Me and Sports: Forgettable but Not Forgotten Past

Me and sports, we have a mutual understanding.  Our relationship is fine so long as I don’t cross a certain line.  That not-so-thin line between observing and playing.

I’d like to whack the person who came up with the saying  “practice makes perfect”–and slap anyone who continues to use it.  Practice ain’t no good when you’ve ain’t got no talent, and I have the unpleasant memories to prove it.  Lest you think I’m ad hoc rationalizing my failure to be dedicated to sports, I have this horrifying memory of stinking in soccer at a local rec camp in the summer when I was 8 or 9, during the age of innocence when I was far too young to rationalize and make excuses for myself.   I simply sucked and I knew it.

Of course, even a chimp can be taught sign language if it’s taught long enough.   Since I took tennis lessons since I was in elementary school, by the time I was high school, I could beat an athletically-inclined person who had never played the sport.  Since this statement, upon further reflection, is not particularly  impressive, I feel compelled to emphasize that:

  1. I played competitively in tournaments.  Play, mind you, not win, which I did once in a little over ten tries.
  2. I was on my high school’s varsity tennis team, which was one of the better teams in the county, in a position best characterized as “First Bench”*  I had the mighty impressive cumulative record of 10-2 at the varsity level, which some cynic (not I) would discount by pointing out that I only played when opponents were so weak even I can win in singles and when coach showed some sympathy and played me in doubles.

Now that I’ve become an office potato (as opposed to couch potato), there are times that I wonder, though, whether I really gave it my best shot.  Yes, my hand-eye-body coordination was (and is) so bad it’s a wonder I didn’t trip over myself walking and no, I didn’t work out or anything, but now that I don’t play at all, I realize my high school play wasn’t at the  nethermost of my athletic ability.  Having realized that I could have sunk lower than I was in high school because I actually have, I have to wonder how high I could have gone had I actually committed.

And committed, I probably wasn’t.  I never worked out, I never trained. I went to practice, took lessons and played minimum number of matches.  My first thought in losing the first set was I don’t want to play a third.  My inclination when I went down early is I want to get this over with.  Tennis, even more than golf, is a lonely game.  All alone in the court, if you’re not mentally tough you don’t have a chance.  And in that sense, I never gave myself a shot to win.

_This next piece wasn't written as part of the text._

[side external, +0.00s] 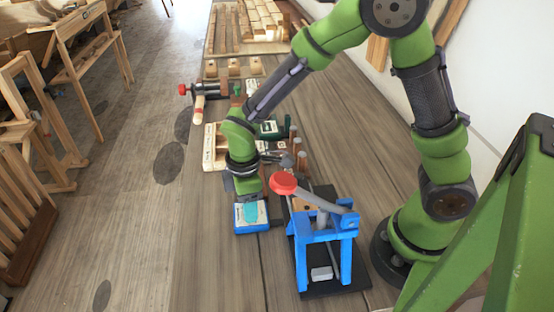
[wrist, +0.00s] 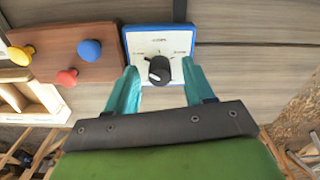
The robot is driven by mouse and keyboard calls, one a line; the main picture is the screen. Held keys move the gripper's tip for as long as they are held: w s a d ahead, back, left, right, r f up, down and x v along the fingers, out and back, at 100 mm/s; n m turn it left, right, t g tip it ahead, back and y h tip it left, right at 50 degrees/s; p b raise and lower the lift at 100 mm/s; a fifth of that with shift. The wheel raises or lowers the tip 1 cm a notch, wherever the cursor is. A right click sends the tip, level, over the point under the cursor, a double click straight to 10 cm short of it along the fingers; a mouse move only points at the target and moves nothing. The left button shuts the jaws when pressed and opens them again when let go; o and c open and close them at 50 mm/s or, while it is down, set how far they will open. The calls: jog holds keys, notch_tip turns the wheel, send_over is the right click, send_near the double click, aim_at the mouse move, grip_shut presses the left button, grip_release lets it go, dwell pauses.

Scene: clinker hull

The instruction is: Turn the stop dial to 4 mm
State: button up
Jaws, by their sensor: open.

I’m far too shallow to have regrets in my short life, but the one I constantly carry is my implosion at the county tennis tournament when I filled in for third singles.  Having patted myself on the back with a come-from-behind victory in the preliminary round (I was down 0-3 in the first set), I proceeded to throw away the first round match in the main draw in a wholly uncompetitive play against an opponent who was at best on par with my level.

I have a buddy who was on the tennis team with me who won’t let go of my play that day–he lobbied for me to play–and I can’t say I blame him.  It was an unmitigated, unqualified disaster.  If I had a shred of mental toughness, the match would have been close.  True, unlike purely intellectual exercises, I’ve never enjoyed physical exertions so mental toughness to persevere in the physical was not my strong suit.  But that I never cared to even think about being tough, to gut it out, to see how high I can reach, that I essentially gave up in the first sign of trouble, is deeply disappointing and somewhat troubling.

If sports is a metaphor for life, and I think that’s more true than not, then what does my past in tennis say about where I am and where I’m going?

*  For those unfamiliar with high school tennis, there are seven players who play:  3 players for singles, labeled First, Second and Third Singles and 4 players who play doubles, deemed First and Second doubles.  It’s an unwritten rule that players are designated for a position from First Singles down to Second Doubles in their level of play.